* [Given records]
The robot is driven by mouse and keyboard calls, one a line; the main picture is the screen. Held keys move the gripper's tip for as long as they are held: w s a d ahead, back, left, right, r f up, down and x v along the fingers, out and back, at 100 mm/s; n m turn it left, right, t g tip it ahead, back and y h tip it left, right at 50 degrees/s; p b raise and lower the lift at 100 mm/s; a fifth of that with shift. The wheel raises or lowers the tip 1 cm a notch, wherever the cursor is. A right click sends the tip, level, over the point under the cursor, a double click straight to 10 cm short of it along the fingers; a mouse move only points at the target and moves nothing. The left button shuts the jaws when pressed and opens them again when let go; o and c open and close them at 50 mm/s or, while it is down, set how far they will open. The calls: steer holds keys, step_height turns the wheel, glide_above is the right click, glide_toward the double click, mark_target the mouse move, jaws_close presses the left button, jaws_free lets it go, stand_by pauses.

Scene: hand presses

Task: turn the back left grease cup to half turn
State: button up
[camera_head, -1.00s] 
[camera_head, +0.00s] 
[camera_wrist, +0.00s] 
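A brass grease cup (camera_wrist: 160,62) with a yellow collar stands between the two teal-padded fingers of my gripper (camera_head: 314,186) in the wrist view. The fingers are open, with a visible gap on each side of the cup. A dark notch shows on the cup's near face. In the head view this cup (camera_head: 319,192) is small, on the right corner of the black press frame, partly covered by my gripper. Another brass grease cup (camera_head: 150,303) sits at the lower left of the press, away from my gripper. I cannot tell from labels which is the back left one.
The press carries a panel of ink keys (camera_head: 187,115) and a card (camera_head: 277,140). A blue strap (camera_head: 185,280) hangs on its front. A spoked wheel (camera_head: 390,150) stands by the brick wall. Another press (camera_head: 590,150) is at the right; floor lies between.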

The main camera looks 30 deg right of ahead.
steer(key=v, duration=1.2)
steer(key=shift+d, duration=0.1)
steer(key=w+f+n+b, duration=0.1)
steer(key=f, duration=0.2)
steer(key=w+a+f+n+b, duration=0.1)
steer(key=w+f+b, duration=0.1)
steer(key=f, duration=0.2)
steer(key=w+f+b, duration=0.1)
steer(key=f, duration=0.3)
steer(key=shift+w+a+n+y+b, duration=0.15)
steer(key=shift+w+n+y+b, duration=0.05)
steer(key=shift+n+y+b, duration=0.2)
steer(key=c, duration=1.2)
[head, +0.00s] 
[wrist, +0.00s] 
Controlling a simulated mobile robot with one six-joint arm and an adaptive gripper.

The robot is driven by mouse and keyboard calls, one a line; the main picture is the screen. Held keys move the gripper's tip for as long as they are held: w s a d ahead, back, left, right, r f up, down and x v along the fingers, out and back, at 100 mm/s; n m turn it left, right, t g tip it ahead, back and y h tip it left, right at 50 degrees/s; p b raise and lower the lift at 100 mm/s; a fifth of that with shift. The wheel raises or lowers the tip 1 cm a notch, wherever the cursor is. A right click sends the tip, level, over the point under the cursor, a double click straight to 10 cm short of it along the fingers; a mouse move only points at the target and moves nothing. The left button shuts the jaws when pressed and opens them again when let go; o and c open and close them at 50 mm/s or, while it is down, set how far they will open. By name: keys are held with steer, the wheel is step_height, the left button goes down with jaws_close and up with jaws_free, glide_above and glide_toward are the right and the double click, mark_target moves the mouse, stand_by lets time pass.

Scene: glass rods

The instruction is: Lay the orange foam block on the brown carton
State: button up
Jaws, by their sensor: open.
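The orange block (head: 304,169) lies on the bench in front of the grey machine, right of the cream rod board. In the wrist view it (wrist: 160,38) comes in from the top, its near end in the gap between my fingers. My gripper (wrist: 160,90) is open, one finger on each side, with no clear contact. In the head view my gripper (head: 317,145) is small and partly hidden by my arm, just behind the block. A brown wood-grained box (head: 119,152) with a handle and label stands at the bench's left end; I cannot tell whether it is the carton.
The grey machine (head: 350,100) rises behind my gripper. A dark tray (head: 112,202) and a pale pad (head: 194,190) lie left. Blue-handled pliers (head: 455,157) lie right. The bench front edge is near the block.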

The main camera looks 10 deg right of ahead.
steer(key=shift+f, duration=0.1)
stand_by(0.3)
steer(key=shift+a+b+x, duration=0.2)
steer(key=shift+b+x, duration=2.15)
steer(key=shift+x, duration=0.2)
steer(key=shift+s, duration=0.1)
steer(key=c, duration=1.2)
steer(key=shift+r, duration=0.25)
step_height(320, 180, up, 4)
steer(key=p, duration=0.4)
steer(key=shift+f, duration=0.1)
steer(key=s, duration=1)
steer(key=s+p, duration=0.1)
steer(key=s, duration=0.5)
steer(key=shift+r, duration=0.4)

* [Challenge] Filter the records above for "Scene" and copy every matching line.

* [Answer for the task]
Scene: hand presses
Scene: glass rods

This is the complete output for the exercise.